● **WORK TO DO**:
Each line of the data that includes the string "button" is to be copied out.

● **SUPPLIED MATERIAL**:
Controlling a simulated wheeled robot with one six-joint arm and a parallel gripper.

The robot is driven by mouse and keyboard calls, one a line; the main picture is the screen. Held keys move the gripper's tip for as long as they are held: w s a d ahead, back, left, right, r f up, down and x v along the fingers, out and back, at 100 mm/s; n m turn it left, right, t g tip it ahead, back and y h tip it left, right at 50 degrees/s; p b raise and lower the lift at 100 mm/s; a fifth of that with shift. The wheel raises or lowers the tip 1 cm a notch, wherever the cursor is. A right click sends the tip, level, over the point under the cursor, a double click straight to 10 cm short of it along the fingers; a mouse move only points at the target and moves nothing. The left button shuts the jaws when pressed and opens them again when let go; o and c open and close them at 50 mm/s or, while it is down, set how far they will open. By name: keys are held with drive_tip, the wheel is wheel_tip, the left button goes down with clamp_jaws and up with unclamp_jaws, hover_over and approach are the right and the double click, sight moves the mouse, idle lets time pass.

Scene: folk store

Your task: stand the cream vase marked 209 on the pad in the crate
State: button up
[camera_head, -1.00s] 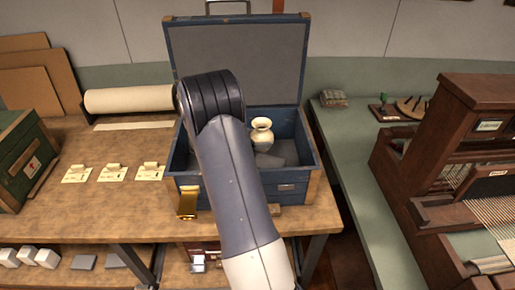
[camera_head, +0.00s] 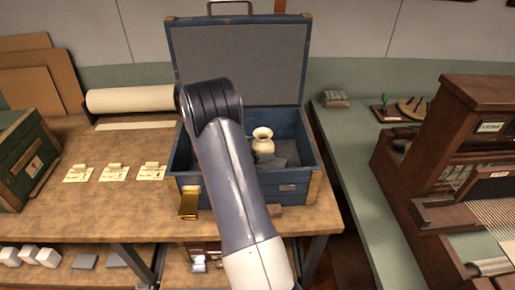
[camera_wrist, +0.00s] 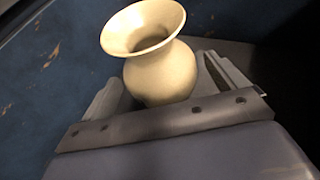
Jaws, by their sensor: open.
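The cream vase (camera_head: 263,143) stands upright, or nearly so, inside the open blue crate (camera_head: 311,152). Its lower part is hidden in the head view, and no number is legible on it. In the wrist view the vase (camera_wrist: 160,72) shows its flared rim and round body. My gripper (camera_wrist: 163,80) is open, with one finger on each side of the vase body. I cannot tell whether a finger touches it. Dark grey material lies around the vase's base; I cannot make out the pad's edges or whether the base rests on it.
The crate's raised lid (camera_head: 240,62) stands behind, and its walls surround my gripper closely. A brass latch (camera_head: 188,203) hangs at the front. Small cards (camera_head: 114,173) and a green box (camera_head: 22,160) are to the left. A wooden loom (camera_head: 440,190) is at the right.

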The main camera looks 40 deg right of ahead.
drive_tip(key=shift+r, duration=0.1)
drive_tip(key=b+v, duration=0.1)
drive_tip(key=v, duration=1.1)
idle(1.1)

● **ANSWER TO THE PROBLEM**:
The robot is driven by mouse and keyboard calls, one a line; the main picture is the screen. Held keys move the gripper's tip for as long as they are held: w s a d ahead, back, left, right, r f up, down and x v along the fingers, out and back, at 100 mm/s; n m turn it left, right, t g tip it ahead, back and y h tip it left, right at 50 degrees/s; p b raise and lower the lift at 100 mm/s; a fifth of that with shift. The wheel raises or lowers the tip 1 cm a notch, wherever the cursor is. A right click sends the tip, level, over the point under the cursor, a double click straight to 10 cm short of it along the fingers; a mouse move only points at the target and moves nothing. The left button shuts the jaws when pressed and opens them again when let go; o and c open and close them at 50 mm/s or, while it is down, set how far they will open. By name: keys are held with drive_tip, the wheel is wheel_tip, the left button goes down with clamp_jaws and up with unclamp_jaws, hover_over and approach are the right and the double click, sight moves the mouse, idle lets time pass.
State: button up

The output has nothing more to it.